Antes de se aplicar ao “trabalho” da contemplação, a pessoa deverá “seguir os preceitos da Igreja e ser aconselhada por um director espiritual: (…) se alguém pretender chegar à contemplação sem antes passar muitas vezes por doces meditações sobre a própria miséria, sobre a Paixão, sobre a bondade, a grande benevolência e a dignidade de Deus, cometerá certamente um erro e falhará no seu propósito. (…) Deus me livre de separar o que Ele uniu, ou seja, o corpo e o espírito. Deus quer que O sirvamos de corpo e alma, como é nossa obrigação. (…) Vida activa e contemplativa praticam-se mutuamente. A primeira são as práticas da caridade e da misericórdia”; a segunda são “as meditações espirituais salutares”. “Busquemos a Deus de todo o coração.”
O autor pede ao praticante da contemplação que louve Deus em silêncio, “no próprio ser nu de Deus” (Nota do Tradutor: “Deus desprovido de imagens e conceitos”) e que siga “fervorosamente o impulso humilde” do seu coração.
Se o “impulso” para praticar a contemplação é frequente, “então poderás dedicar-te à contemplação”. Interessa que a “chamazinha” não esmoreça: “os desejos santos aumentam com o afastamento; mas se com este diminuem, nunca foram desejos santos” (S.Gregório).
Quem inicia esta prática encontra “escuridão”, como que “uma nuvem de desconhecimento”, isto é, “nuvem de não-saber”, “de ignorância entre ti e o teu Deus”. Citando Lino Moreira, O.S.B. (baseando-se nesta obra e noutras congéneres, na conferência proferida pelo tradutor no decurso da XXXI Semana de Estudos Monásticos, Salamanca, 2007), o praticante deverá permanecer na escuridão, “o mais que puderes, clamando sempre por Aquele que amas. (…) Assim como tal nuvem se encontra em cima, entre ti e o teu Deus, assim deves colocar em baixo uma nuvem de esquecimento, entre ti e todos os seres criados. (…) Numa palavra, todas as coisas se devem ocultar sob a nuvem do esquecimento. O contemplativo deve, pois, renunciar a todo o pensamento analítico, mesmo aquele que tenha Deus por objecto.” Diz o anónimo: “…Tudo aquilo em que pensas está por cima de ti, no momento de o pensares, interpondo-se entre ti e o teu Deus, e assim tu estás longe d’Ele na mesma proporção em que houver na tua mente alguma coisa mais para além d’Ele.”
Se se continua a praticar, “é Deus” que “incita, é a sua Graça” e não o esforço intelectual do praticante.
É natural que os pensamentos venham à tona durante a prática – sobretudo no início.
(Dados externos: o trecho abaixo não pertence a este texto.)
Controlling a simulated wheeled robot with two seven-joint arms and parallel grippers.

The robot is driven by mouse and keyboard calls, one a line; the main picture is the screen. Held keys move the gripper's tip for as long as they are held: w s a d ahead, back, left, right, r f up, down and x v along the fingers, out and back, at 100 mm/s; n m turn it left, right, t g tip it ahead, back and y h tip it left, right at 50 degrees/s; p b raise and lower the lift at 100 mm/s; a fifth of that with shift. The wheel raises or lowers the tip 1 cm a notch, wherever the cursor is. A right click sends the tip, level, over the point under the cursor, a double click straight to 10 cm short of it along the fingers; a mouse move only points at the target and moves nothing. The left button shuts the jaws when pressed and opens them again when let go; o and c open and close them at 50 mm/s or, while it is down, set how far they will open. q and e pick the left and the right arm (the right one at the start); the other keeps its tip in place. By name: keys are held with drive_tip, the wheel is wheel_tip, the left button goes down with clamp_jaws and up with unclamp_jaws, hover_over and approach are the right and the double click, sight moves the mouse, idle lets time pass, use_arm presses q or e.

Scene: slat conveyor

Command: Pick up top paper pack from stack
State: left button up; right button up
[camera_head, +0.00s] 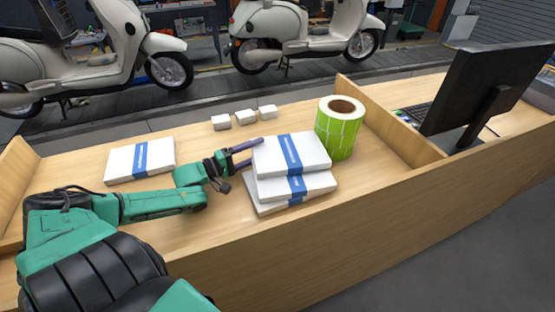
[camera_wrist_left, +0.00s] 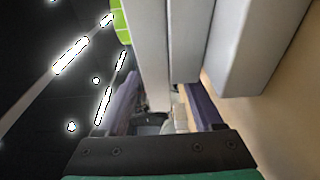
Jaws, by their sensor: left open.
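A stack of white paper packs with blue bands stands on the wooden counter. The top pack (camera_head: 290,155) lies slightly askew on the packs below (camera_head: 318,184). My left gripper (camera_head: 246,153) is at the left side of the stack, level with its upper part, fingers pointing at it. In the left wrist view the gripper (camera_wrist_left: 160,108) is open, one finger on each side of the top pack's edge (camera_wrist_left: 148,50). A lower pack (camera_wrist_left: 187,40) is close to the right finger; whether they touch I cannot tell. My right gripper is not in view.
A green label roll (camera_head: 340,128) stands just behind the stack. Several small white boxes (camera_head: 245,117) sit at the counter's back edge. Another banded pack (camera_head: 140,160) lies at left. A wooden divider (camera_head: 390,128) and a monitor (camera_head: 490,90) are at right.

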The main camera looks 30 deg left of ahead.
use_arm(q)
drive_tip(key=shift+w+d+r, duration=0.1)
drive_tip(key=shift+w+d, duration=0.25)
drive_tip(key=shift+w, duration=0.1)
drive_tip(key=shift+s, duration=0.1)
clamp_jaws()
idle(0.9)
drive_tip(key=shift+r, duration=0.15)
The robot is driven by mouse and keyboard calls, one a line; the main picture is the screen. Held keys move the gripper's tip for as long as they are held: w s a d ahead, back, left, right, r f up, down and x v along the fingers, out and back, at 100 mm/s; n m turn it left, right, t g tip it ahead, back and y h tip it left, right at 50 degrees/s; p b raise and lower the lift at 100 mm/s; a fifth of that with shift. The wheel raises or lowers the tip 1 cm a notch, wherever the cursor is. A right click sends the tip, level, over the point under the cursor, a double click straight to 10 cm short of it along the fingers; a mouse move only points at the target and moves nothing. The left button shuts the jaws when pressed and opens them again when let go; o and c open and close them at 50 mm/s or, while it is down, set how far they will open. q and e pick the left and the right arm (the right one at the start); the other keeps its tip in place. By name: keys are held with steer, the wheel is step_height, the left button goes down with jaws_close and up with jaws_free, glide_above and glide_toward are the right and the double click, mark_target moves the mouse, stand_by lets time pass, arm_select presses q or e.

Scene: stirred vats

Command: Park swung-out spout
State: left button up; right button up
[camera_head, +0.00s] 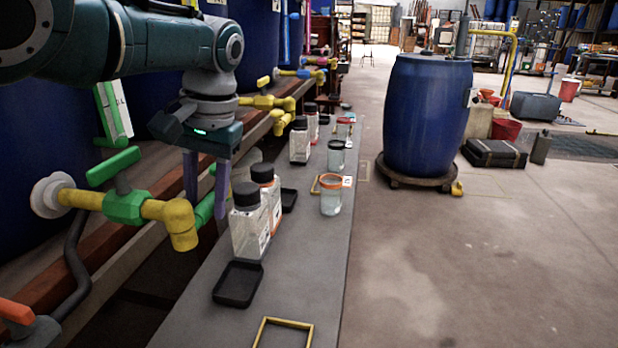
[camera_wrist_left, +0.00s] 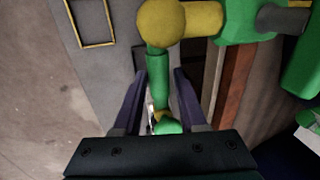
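A green valve body (camera_head: 124,207) with a green lever handle (camera_head: 112,166) sits on a yellow pipe at the nearest blue vat. The pipe ends in a yellow elbow (camera_head: 182,226), which also shows in the left wrist view (camera_wrist_left: 160,22). A green tube (camera_wrist_left: 157,82) runs on from the elbow there. My left gripper (camera_head: 205,212) points down just beyond the elbow. In the left wrist view its two dark fingers (camera_wrist_left: 158,100) stand apart on either side of the green tube, with gaps. The tube is partly hidden by a finger in the head view. My right gripper is not in view.
A grey bench (camera_head: 300,260) runs along the vats with bottles (camera_head: 250,222), jars (camera_head: 331,195), a black tray (camera_head: 238,284) and a yellow frame (camera_head: 283,332). More yellow pipes (camera_head: 267,103) stand farther back. A blue barrel (camera_head: 428,115) stands on the open floor at right.

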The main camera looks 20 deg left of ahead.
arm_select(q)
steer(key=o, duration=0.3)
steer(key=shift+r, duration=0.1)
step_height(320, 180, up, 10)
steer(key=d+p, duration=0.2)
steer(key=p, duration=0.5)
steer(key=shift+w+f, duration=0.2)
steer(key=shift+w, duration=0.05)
Por isso é importante a humildade, a paciência, a insistência. Para os afastar, o autor anónimo diz para se murmurar com os lábios ou só com o pensamento uma pequeníssima palavra: “Deus, Amor”, por exemplo, “com muito fervor e humildade” e lentamente se regressará à concentração. “Prende esta palavra ao coração (…) é o teu escudo, a tua lança, na paz e na guerra”. Pouco a pouco, “ligando-te a Ele pelo amor e pela fé”, repousar-se-á facilmente. Mas se mesmo assim não se conseguir, “cai prostrado diante deles [pensamentos] como pobre cobarde vencido em batalha.” Entregar-se a Deus, ter consciência da nossa “miserável condição”, é fundamental. Então poderá acontecer que Deus envie ao praticante “um raio de luz que trespasse a nuvem do não-saber interposta entre tu e Ele. Mas quanto a isto, o autor “não ousa pronunciar-se”.
“Cuidado com o orgulho!”. Deus é que labora, não o praticante. A alguns é concedido mais rápido do que a outros, “furar” um pouco a nuvem, mas Deus é que sabe. “O amor casto são as consolações – doces sentimentos e lágrimas.”. “Mas só Ele é que sabe, não eu”, repete o autor.
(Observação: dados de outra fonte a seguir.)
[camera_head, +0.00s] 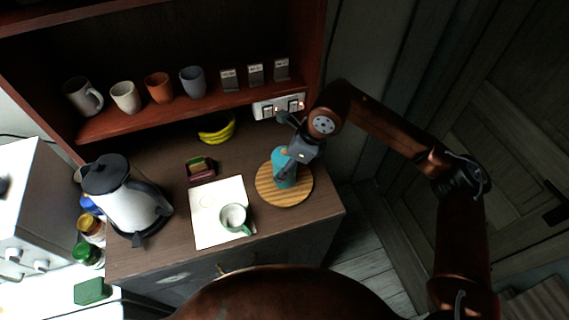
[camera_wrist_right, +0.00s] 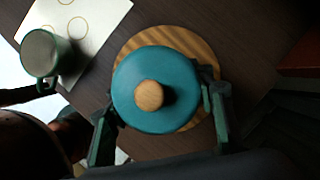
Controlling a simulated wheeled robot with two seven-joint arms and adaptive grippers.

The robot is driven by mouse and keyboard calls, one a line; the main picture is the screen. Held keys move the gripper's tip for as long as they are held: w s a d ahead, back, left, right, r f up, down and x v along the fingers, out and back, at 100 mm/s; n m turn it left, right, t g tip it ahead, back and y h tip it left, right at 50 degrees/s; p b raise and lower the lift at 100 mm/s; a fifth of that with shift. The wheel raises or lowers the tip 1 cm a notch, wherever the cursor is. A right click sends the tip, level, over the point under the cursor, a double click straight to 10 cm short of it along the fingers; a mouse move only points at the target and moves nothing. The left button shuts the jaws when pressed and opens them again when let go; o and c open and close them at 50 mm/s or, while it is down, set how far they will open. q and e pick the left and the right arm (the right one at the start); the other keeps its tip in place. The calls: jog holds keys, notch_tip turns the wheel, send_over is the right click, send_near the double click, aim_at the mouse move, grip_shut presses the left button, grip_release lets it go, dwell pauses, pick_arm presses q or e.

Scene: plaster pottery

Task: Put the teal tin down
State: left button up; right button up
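The teal tin (camera_head: 283,172) is upright over the round striped wooden board (camera_head: 300,195) on the counter. In the right wrist view, the tin's teal lid (camera_wrist_right: 179,62) with its round wooden knob is seen from above, and the board (camera_wrist_right: 196,46) shows around it. My right gripper (camera_head: 291,156) reaches the tin from the right side. Its fingers (camera_wrist_right: 160,105) lie on either side of the tin and look closed against it. I cannot tell whether the tin's base touches the board or hangs just above it. My left gripper is out of view.
A green-white mug (camera_head: 234,218) stands on a white sheet (camera_head: 208,228) left of the board. A kettle (camera_head: 132,200), a dark red holder (camera_head: 201,172) and bananas (camera_head: 217,130) are further left and back. A shelf (camera_head: 150,121) carries several cups.

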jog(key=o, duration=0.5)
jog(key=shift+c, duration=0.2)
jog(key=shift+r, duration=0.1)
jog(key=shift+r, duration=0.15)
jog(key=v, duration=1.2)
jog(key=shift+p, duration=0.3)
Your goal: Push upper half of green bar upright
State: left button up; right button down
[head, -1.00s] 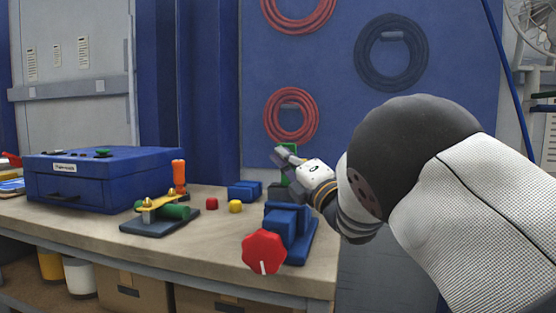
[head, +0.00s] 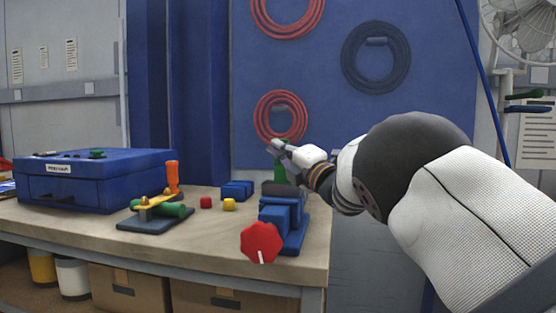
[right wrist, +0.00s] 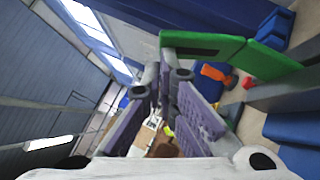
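The green bar (head: 281,173) stands behind my right gripper in the head view, partly hidden by it, near the bench's right end. In the right wrist view it shows as two green pieces, one at the top (right wrist: 203,45) and one to its right (right wrist: 272,62), with a narrow seam between them. My right gripper (head: 272,149) is level with the bar's upper part. In the right wrist view its purple-padded fingers (right wrist: 162,88) are apart with nothing between them. Their tips lie close beside the top green piece; I cannot tell whether they touch. My left gripper is not in view.
A blue block assembly with a red knob (head: 261,242) stands in front of the bar. Small red (head: 206,202) and yellow (head: 229,205) blocks, a toggle clamp (head: 158,208) and a blue box (head: 92,185) stand left. Hoses hang on the blue wall panel behind.

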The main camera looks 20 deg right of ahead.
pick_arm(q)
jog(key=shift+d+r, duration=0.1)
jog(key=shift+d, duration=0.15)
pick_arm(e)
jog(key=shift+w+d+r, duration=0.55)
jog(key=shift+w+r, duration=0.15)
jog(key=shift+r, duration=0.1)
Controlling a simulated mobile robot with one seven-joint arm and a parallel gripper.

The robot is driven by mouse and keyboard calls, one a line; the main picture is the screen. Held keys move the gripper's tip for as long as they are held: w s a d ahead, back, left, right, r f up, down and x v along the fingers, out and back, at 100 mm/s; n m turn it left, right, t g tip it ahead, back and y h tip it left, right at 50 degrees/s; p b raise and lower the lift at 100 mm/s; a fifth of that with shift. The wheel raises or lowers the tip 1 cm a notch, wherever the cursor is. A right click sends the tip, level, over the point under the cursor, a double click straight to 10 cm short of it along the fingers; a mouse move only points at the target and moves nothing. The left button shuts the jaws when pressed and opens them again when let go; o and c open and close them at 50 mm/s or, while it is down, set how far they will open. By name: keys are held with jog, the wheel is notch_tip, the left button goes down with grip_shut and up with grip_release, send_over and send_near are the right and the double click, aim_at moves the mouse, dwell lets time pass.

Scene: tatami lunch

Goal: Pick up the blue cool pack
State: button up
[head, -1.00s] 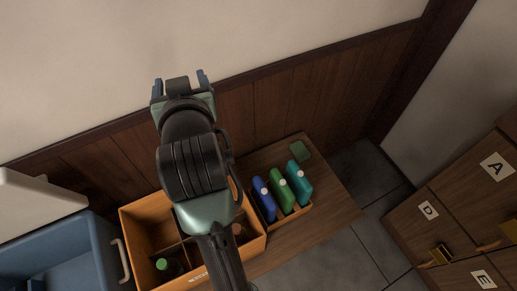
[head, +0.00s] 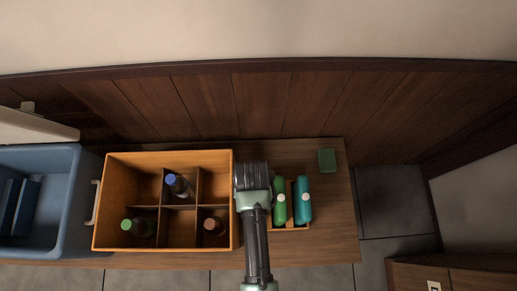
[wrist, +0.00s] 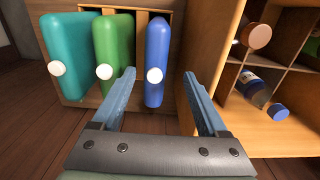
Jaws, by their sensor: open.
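The blue cool pack (wrist: 157,60) stands upright in the right slot of a small wooden rack (wrist: 142,18), with a white cap facing my gripper. My gripper (wrist: 158,85) is open, its two blue fingers pointing at the pack, one to each side of its near end; whether they touch it I cannot tell. In the head view my arm hides the blue pack. The green cool pack (head: 279,203) and the teal cool pack (head: 303,200) stand beside it in the same rack, to the right in the head view; the green one is close to a finger in the wrist view.
An orange divided crate (head: 112,200) with several bottles stands left of the rack, close to my gripper. A blue bin (head: 72,205) is at the far left. A green block (head: 327,160) lies on the wooden bench (head: 340,215) near the wall.

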“Esforça-te, pois, por laborar no nada… Rejeita os teus sentidos externos. (…) Aplica-te ao trabalho de que falo, sem pausa nem discrição… liberta-te sobretudo da consciência de ti mesmo. Todavia, sem uma graça muito especial concedida por Deus e sem capacidade para receber essa graça, nunca chegarás a destruir a consciência de ti mesmo.”
Citando novamente Lino Moreira, na conferência já referida: “Mas em que consiste esse esforço? (…) calcar aos pés a memória de todas as criaturas de Deus, mantendo-as sob a nuvem do esquecimento. (…) Podemos concluir, então, que na óptica do seu autor, a contemplação é perfeito esquecimento de si e perfeita caridade. Com efeito, ao chegar aos mais altos cumes da contemplação, o orante já nem sequer está consciente da sua própria essência individual e a sua vontade encontra-se inteiramente livre, para que Deus suscite nela uma cadeia ininterrupta de impulsos de amor. Tais impulsos, por seu lado, constituem a mais perfeita forma de caridade, pois em cada um deles o contemplativo nada mais faz do que amar a Deus por Ele mesmo, sobre todas as criaturas, e amar o próximo como a si mesmo, por causa de Deus.”
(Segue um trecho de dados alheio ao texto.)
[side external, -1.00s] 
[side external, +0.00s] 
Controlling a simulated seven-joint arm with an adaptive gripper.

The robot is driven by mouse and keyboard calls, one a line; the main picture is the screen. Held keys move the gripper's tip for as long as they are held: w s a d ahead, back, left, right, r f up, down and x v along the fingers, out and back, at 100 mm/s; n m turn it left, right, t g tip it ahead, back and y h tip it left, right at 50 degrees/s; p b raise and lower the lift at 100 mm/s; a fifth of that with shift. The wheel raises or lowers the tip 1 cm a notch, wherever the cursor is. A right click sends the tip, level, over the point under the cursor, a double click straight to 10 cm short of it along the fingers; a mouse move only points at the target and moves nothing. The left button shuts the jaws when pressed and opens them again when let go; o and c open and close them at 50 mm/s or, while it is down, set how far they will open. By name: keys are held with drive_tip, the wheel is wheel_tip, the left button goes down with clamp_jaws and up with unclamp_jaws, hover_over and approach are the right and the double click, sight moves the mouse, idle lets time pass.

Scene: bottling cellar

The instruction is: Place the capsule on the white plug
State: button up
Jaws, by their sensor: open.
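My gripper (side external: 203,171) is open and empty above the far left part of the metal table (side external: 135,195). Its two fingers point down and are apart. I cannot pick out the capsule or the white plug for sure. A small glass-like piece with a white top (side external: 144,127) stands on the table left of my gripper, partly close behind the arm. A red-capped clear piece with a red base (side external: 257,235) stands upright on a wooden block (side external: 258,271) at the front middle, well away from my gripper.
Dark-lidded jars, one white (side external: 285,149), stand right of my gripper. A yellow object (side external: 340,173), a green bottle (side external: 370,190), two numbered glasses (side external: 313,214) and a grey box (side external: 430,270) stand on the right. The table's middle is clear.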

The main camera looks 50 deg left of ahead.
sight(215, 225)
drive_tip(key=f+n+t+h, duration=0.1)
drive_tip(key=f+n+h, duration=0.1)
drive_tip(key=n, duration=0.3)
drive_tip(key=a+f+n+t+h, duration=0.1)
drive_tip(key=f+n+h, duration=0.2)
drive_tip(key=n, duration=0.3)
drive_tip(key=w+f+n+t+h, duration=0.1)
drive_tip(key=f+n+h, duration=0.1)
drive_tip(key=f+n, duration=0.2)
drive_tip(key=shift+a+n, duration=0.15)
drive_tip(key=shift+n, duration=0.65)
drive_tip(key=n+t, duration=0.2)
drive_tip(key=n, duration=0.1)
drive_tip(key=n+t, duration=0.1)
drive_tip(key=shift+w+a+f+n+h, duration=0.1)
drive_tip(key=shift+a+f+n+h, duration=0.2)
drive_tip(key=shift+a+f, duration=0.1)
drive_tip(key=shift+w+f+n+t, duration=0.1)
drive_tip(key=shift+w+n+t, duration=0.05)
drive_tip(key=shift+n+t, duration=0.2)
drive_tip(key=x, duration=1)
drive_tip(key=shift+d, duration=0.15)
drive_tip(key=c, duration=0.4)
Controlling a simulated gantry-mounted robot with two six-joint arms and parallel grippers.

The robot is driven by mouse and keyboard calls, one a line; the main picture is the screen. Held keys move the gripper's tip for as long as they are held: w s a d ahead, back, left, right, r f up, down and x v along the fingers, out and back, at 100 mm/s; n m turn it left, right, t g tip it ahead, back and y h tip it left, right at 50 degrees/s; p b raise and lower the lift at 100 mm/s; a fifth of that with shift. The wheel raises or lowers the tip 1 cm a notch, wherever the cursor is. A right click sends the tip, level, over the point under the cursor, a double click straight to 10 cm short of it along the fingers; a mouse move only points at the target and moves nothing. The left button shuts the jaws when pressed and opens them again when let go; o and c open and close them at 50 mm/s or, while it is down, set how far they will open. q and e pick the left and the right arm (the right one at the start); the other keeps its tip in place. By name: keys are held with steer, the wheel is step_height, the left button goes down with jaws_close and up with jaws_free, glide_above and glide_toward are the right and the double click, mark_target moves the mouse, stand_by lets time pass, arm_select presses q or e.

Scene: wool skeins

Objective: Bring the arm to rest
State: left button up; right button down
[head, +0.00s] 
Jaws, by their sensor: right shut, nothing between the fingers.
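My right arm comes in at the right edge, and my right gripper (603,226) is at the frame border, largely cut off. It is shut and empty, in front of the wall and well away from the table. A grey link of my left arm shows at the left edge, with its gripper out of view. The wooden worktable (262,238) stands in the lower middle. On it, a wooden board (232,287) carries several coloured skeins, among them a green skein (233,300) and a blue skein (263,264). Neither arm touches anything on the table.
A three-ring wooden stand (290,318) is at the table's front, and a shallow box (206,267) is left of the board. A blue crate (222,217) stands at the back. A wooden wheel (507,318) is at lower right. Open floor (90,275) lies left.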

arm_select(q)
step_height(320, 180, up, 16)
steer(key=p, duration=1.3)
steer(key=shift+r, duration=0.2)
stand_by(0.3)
Segundo o tradutor, que tenho vindo a citar, a “discrição é a via para se chegar à contemplação. (…) em sentido espiritual, [aquela] é o juízo da razão a respeito do bem e do mal. (…) Existem na alma vários afectos: amor e ódio, alegria e tristeza (…) a discrição – como diz Cassiano – é a geradora, a guarda e a moderadora de todas as virtudes”, pois é ela que transforma os afectos em virtudes e os faz permanecer como tais. “Para alcançar a discrição, duas coisas são necessárias: (…) praticar durante muito tempo cada uma das virtudes (…) e por outro, submeter-se à direcção espiritual. (…) A [discrição] é uma espada afiada que serve para abater os maus impulsos (…) e para isso é necessário discernir a origem dos pensamentos”. Ou seja, analisar se estes são inspirados por Deus ou pelo “espírito do mal”. “(…) À medida que a alma vai triunfando dos maus impulsos, que tem origem nos pensamentos, o fruto que se obtém é o auto-conhecimento.” Por isso se diz que “a discrição é a via para chegar à contemplação, uma vez que é pelo conhecimento de si mesmo que o homem chega ao conhecimento de Deus.”.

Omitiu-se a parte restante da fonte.